**Record extracts**

╭──

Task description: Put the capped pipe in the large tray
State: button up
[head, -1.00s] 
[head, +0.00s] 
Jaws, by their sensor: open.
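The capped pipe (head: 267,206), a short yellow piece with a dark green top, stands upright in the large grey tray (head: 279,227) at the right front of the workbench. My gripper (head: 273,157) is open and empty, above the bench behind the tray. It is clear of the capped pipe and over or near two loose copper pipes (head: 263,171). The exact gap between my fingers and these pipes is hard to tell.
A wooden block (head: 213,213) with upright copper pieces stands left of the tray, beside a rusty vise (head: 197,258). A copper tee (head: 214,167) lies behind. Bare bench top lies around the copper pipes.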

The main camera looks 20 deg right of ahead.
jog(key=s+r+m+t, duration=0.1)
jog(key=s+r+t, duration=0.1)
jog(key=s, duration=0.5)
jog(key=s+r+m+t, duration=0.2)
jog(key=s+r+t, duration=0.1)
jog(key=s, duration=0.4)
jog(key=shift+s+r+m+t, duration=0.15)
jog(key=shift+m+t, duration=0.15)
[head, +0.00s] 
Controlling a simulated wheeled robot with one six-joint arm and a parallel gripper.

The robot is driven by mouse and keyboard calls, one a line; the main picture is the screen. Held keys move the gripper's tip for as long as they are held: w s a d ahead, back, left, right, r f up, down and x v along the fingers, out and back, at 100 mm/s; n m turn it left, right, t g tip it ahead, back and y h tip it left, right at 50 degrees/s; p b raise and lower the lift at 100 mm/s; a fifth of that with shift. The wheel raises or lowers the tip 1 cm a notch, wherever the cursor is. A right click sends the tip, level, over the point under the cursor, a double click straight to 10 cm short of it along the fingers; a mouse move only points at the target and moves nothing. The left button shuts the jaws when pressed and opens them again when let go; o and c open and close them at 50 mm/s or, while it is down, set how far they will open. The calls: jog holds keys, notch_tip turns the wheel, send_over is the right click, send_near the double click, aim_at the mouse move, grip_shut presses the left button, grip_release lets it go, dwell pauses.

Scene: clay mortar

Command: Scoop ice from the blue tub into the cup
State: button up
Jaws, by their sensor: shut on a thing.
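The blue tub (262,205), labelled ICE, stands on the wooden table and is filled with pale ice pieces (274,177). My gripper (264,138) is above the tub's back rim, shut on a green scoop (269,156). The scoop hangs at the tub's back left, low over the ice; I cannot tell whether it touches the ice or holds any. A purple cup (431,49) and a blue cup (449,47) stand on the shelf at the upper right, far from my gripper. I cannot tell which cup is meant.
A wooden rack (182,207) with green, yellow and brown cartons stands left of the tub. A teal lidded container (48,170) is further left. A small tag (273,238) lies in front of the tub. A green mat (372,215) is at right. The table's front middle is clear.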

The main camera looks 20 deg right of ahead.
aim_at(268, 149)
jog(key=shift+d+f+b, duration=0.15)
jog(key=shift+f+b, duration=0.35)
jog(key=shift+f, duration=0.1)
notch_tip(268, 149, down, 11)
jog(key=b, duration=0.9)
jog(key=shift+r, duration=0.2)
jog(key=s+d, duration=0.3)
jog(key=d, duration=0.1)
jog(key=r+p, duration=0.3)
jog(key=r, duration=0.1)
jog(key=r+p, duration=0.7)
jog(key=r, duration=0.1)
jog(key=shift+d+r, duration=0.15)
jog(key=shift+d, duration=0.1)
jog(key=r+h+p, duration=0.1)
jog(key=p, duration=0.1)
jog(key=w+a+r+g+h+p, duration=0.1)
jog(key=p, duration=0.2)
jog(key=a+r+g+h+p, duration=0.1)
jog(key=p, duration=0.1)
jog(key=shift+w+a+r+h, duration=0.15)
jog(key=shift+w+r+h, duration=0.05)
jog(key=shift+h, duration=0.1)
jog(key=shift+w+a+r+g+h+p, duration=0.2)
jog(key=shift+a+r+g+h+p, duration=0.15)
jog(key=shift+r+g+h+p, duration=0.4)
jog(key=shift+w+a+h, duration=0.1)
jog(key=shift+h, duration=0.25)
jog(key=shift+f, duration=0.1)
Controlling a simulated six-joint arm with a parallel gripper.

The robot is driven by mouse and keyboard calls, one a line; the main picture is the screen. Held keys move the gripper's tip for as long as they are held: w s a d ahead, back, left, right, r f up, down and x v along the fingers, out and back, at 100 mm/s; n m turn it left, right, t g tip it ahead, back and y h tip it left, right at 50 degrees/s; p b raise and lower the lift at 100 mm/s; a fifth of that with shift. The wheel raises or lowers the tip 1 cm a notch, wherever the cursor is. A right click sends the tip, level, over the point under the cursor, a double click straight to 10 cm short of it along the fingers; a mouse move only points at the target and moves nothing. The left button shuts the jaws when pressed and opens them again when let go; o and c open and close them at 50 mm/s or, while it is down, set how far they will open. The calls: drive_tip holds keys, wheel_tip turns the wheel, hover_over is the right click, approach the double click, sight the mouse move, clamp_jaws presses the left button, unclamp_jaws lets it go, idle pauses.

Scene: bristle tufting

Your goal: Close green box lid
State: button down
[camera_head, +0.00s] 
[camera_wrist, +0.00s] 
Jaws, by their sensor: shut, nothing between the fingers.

╰──

**Task prompt**
Reproduce each entry above exactly, keeping every word.

**The solution**
Task description: Put the capped pipe in the large tray
State: button up
[head, -1.00s] 
[head, +0.00s] 
Jaws, by their sensor: open.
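The capped pipe (head: 267,206), a short yellow piece with a dark green top, stands upright in the large grey tray (head: 279,227) at the right front of the workbench. My gripper (head: 273,157) is open and empty, above the bench behind the tray. It is clear of the capped pipe and over or near two loose copper pipes (head: 263,171). The exact gap between my fingers and these pipes is hard to tell.
A wooden block (head: 213,213) with upright copper pieces stands left of the tray, beside a rusty vise (head: 197,258). A copper tee (head: 214,167) lies behind. Bare bench top lies around the copper pipes.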

The main camera looks 20 deg right of ahead.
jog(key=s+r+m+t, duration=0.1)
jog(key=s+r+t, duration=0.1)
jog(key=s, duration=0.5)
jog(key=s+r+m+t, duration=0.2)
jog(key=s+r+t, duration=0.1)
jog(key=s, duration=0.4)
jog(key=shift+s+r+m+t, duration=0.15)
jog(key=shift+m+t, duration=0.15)
[head, +0.00s] 
Controlling a simulated wheeled robot with one six-joint arm and a parallel gripper.

The robot is driven by mouse and keyboard calls, one a line; the main picture is the screen. Held keys move the gripper's tip for as long as they are held: w s a d ahead, back, left, right, r f up, down and x v along the fingers, out and back, at 100 mm/s; n m turn it left, right, t g tip it ahead, back and y h tip it left, right at 50 degrees/s; p b raise and lower the lift at 100 mm/s; a fifth of that with shift. The wheel raises or lowers the tip 1 cm a notch, wherever the cursor is. A right click sends the tip, level, over the point under the cursor, a double click straight to 10 cm short of it along the fingers; a mouse move only points at the target and moves nothing. The left button shuts the jaws when pressed and opens them again when let go; o and c open and close them at 50 mm/s or, while it is down, set how far they will open. The calls: jog holds keys, notch_tip turns the wheel, send_over is the right click, send_near the double click, aim_at the mouse move, grip_shut presses the left button, grip_release lets it go, dwell pauses.

Scene: clay mortar

Command: Scoop ice from the blue tub into the cup
State: button up
Jaws, by their sensor: shut on a thing.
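The blue tub (262,205), labelled ICE, stands on the wooden table and is filled with pale ice pieces (274,177). My gripper (264,138) is above the tub's back rim, shut on a green scoop (269,156). The scoop hangs at the tub's back left, low over the ice; I cannot tell whether it touches the ice or holds any. A purple cup (431,49) and a blue cup (449,47) stand on the shelf at the upper right, far from my gripper. I cannot tell which cup is meant.
A wooden rack (182,207) with green, yellow and brown cartons stands left of the tub. A teal lidded container (48,170) is further left. A small tag (273,238) lies in front of the tub. A green mat (372,215) is at right. The table's front middle is clear.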

The main camera looks 20 deg right of ahead.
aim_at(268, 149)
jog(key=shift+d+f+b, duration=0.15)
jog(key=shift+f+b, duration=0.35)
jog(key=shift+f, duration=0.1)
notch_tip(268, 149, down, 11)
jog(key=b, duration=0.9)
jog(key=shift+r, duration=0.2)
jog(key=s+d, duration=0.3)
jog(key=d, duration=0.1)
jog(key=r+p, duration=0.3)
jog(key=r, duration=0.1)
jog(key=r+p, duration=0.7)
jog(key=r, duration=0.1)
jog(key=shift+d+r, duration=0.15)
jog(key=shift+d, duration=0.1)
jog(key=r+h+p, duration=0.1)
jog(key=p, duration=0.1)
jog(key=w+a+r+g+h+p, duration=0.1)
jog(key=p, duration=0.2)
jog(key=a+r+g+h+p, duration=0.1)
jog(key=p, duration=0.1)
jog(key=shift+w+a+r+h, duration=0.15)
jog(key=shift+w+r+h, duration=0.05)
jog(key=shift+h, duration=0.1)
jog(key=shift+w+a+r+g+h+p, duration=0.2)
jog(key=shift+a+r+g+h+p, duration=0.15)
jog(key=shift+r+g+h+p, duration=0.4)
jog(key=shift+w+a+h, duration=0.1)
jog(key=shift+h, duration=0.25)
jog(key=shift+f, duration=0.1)
Controlling a simulated six-joint arm with a parallel gripper.

The robot is driven by mouse and keyboard calls, one a line; the main picture is the screen. Held keys move the gripper's tip for as long as they are held: w s a d ahead, back, left, right, r f up, down and x v along the fingers, out and back, at 100 mm/s; n m turn it left, right, t g tip it ahead, back and y h tip it left, right at 50 degrees/s; p b raise and lower the lift at 100 mm/s; a fifth of that with shift. The wheel raises or lowers the tip 1 cm a notch, wherever the cursor is. A right click sends the tip, level, over the point under the cursor, a double click straight to 10 cm short of it along the fingers; a mouse move only points at the target and moves nothing. The left button shuts the jaws when pressed and opens them again when let go; o and c open and close them at 50 mm/s or, while it is down, set how far they will open. The calls: drive_tip holds keys, wheel_tip turns the wheel, hover_over is the right click, approach the double click, sight the mouse move, clamp_jaws presses the left button, unclamp_jaws lets it go, idle pauses.

Scene: bristle tufting

Your goal: Close green box lid
State: button down
[camera_head, +0.00s] 
[camera_wrist, +0.00s] 
Jaws, by their sensor: shut, nothing between the fingers.

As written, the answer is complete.